Perhaps a review of the work by Ilya Progogine and Bernard Haisch would give you reason to consider adding "intelligence" to the mest - resulting in "imest". As I recall, Progogine proved that the universe is a self-organizing entity, exhibiting negative entropy, not the winding-down and cooling-off entropy of a mest mechanical universe. Haisch, in his book "The God Theory", asserts that the intelligence behind the self-organizing universe is "God".
It therefore leads one to perceive, as you assert, that "matter, energy, space, and time" are some of the attributes of the univese, given to it by the foundational intelligence.
My own thoughts of this are presented at
http://www.one-world-is.org, where I take a practical approach to managing any endeavor, and integrating and unifying any and all endeavors, from just such a "unity" starting point.
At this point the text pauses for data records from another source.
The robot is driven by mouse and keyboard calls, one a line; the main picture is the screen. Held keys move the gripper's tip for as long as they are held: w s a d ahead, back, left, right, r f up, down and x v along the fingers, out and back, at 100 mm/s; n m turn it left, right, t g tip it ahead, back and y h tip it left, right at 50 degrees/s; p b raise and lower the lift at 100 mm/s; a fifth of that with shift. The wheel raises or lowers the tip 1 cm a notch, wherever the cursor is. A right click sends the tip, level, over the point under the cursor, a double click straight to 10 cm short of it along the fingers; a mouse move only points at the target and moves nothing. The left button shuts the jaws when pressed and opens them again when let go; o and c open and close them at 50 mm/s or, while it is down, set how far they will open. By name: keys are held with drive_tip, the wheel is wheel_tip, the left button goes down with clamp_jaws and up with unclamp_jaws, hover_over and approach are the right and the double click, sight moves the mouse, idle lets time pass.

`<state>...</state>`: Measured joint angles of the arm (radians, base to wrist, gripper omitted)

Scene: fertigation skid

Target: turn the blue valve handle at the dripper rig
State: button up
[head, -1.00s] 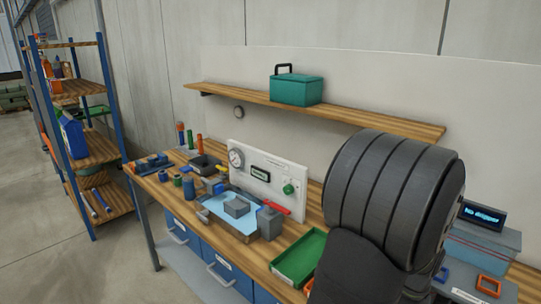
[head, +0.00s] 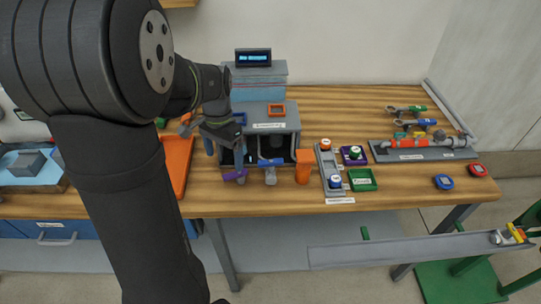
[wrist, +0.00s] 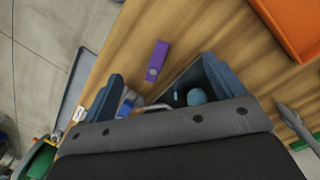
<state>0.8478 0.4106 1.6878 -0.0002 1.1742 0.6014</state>
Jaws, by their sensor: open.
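The dripper rig is a grey box (head: 252,77) with a lit display (head: 253,58), over a grey bay unit (head: 291,123) on the workbench. At its front sit a purple handle (head: 235,175), a blue valve handle (head: 270,163) and an orange part (head: 303,172). The blue handle lies roughly crosswise over a grey valve body (head: 270,176). My gripper (head: 225,154) is open, pointing down left of the blue handle, near the purple one. In the wrist view, the purple handle (wrist: 157,60) shows beyond my fingers (wrist: 160,90); a small blue part (wrist: 126,104) is mostly hidden by the left finger.
An orange tray (head: 176,163) lies left of the rig. To the right are a button panel (head: 328,172), a green tray (head: 362,180) and a pipe assembly (head: 410,145).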

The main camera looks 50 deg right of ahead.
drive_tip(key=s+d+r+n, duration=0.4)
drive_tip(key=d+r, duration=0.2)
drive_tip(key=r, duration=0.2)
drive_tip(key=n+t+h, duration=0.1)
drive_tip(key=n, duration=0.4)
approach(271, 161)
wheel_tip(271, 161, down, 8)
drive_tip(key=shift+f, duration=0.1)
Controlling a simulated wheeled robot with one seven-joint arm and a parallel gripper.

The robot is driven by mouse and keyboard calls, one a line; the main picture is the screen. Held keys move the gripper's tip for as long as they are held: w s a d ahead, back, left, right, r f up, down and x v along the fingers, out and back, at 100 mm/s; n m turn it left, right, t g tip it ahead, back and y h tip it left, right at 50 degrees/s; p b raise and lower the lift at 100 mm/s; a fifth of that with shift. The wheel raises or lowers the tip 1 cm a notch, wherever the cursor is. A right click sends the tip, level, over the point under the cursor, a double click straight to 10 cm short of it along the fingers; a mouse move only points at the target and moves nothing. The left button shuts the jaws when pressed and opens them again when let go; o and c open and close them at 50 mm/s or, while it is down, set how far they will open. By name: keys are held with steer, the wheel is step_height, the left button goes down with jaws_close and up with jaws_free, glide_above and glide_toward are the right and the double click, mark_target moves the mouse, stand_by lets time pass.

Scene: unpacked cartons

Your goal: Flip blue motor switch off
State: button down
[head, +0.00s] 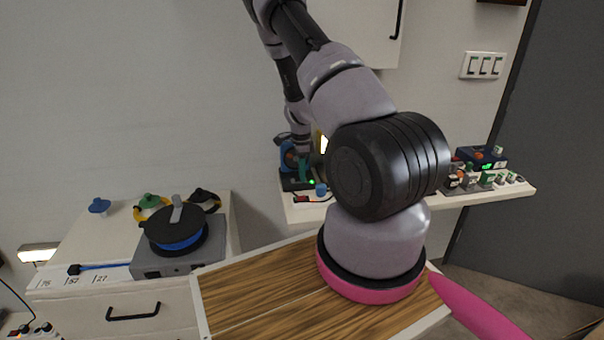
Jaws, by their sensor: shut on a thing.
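The blue motor (287,153) is on the left end of the white wall shelf, largely behind my arm. A dark base (293,184) under it carries a lit green light (312,182). My gripper (303,173) reaches down from above, close against the front of the motor and its base. It is small and dark here; its fingers are shut on the motor's switch, as far as I can tell. The switch itself is hidden, so its position cannot be read. A small blue knob (321,189) and a red rocker (301,199) are just in front.
My arm hides the middle of the shelf (480,203). Several small switches and a blue box (482,157) are on its right part. A white cabinet (85,249) with a blue cable reel (178,240) is at left. A wooden top (262,296) is in front.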

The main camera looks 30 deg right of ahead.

If you start with a "point" universe, and divide it into two pieces, the two pieces, and then more, still have "associations/links/strings/relationships/Bell-interconnection)" with attributes of distance (in space/time, flow, Aspect locality/non-locality) and such (e.g., matter/energy, pattern, potential), within the expanding boundary of the original point. The original point has then gained implicately-ordered (per Bohm) inner dimensions and properties. Everything as Zero-Point?